INFORMATION SHOWN:
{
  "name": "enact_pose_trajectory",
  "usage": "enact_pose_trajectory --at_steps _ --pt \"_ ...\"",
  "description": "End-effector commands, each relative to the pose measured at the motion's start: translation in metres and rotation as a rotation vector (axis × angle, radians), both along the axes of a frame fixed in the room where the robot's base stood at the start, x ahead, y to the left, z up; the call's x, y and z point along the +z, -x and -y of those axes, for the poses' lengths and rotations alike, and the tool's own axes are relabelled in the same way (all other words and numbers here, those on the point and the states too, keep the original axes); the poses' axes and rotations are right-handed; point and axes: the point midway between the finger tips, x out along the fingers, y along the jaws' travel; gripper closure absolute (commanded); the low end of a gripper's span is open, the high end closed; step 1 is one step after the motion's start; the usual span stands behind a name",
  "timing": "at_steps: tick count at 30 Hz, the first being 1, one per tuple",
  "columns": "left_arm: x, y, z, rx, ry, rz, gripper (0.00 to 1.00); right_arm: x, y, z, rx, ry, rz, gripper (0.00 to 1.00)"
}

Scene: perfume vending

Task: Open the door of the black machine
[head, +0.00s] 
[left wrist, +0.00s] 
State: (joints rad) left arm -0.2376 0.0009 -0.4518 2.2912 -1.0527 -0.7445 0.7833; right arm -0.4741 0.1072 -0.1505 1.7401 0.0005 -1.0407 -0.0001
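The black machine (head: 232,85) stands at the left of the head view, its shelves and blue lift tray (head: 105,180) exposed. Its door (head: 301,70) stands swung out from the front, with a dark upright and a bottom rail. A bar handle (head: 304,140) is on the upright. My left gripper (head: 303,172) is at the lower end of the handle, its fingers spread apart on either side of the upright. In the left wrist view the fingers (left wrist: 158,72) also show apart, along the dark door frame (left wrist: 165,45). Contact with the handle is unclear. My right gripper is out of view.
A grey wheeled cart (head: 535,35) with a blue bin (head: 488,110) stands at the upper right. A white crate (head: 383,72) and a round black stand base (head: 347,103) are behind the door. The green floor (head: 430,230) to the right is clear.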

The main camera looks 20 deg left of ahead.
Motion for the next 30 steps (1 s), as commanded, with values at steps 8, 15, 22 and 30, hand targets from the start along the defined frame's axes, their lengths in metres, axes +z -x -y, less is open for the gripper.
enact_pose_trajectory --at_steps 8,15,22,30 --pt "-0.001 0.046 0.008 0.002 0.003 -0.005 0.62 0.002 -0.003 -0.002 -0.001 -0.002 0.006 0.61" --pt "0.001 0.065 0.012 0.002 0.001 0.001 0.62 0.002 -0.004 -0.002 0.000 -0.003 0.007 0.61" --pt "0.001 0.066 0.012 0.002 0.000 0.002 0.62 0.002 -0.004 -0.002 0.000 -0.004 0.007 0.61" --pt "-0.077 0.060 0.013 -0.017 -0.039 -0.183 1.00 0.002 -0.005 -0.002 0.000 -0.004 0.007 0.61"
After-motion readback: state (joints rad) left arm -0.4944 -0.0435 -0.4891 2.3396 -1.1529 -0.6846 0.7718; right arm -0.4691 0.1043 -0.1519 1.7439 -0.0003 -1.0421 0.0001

DESCRIPTION OF THE TASK:
Write out the full listing, keeping every line exactly as it is.

EXERCISE RESULT:
{
  "name": "enact_pose_trajectory",
  "usage": "enact_pose_trajectory --at_steps _ --pt \"_ ...\"",
  "description": "End-effector commands, each relative to the pose measured at the motion's start: translation in metres and rotation as a rotation vector (axis × angle, radians), both along the axes of a frame fixed in the room where the robot's base stood at the start, x ahead, y to the left, z up; the call's x, y and z point along the +z, -x and -y of those axes, for the poses' lengths and rotations alike, and the tool's own axes are relabelled in the same way (all other words and numbers here, those on the point and the states too, keep the original axes); the poses' axes and rotations are right-handed; point and axes: the point midway between the finger tips, x out along the fingers, y along the jaws' travel; gripper closure absolute (commanded); the low end of a gripper's span is open, the high end closed; step 1 is one step after the motion's start; the usual span stands behind a name",
  "timing": "at_steps: tick count at 30 Hz, the first being 1, one per tuple",
  "columns": "left_arm: x, y, z, rx, ry, rz, gripper (0.00 to 1.00); right_arm: x, y, z, rx, ry, rz, gripper (0.00 to 1.00)"
}

Scene: perfume vending

Task: Open the door of the black machine
[head, +0.00s] 
[left wrist, +0.00s] 
State: (joints rad) left arm -0.2376 0.0009 -0.4518 2.2912 -1.0527 -0.7445 0.7833; right arm -0.4741 0.1072 -0.1505 1.7401 0.0005 -1.0407 -0.0001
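The black machine (head: 232,85) stands at the left of the head view, its shelves and blue lift tray (head: 105,180) exposed. Its door (head: 301,70) stands swung out from the front, with a dark upright and a bottom rail. A bar handle (head: 304,140) is on the upright. My left gripper (head: 303,172) is at the lower end of the handle, its fingers spread apart on either side of the upright. In the left wrist view the fingers (left wrist: 158,72) also show apart, along the dark door frame (left wrist: 165,45). Contact with the handle is unclear. My right gripper is out of view.
A grey wheeled cart (head: 535,35) with a blue bin (head: 488,110) stands at the upper right. A white crate (head: 383,72) and a round black stand base (head: 347,103) are behind the door. The green floor (head: 430,230) to the right is clear.

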The main camera looks 20 deg left of ahead.
Motion for the next 30 steps (1 s), as commanded, with values at steps 8, 15, 22 and 30, hand targets from the start along the defined frame's axes, their lengths in metres, axes +z -x -y, less is open for the gripper.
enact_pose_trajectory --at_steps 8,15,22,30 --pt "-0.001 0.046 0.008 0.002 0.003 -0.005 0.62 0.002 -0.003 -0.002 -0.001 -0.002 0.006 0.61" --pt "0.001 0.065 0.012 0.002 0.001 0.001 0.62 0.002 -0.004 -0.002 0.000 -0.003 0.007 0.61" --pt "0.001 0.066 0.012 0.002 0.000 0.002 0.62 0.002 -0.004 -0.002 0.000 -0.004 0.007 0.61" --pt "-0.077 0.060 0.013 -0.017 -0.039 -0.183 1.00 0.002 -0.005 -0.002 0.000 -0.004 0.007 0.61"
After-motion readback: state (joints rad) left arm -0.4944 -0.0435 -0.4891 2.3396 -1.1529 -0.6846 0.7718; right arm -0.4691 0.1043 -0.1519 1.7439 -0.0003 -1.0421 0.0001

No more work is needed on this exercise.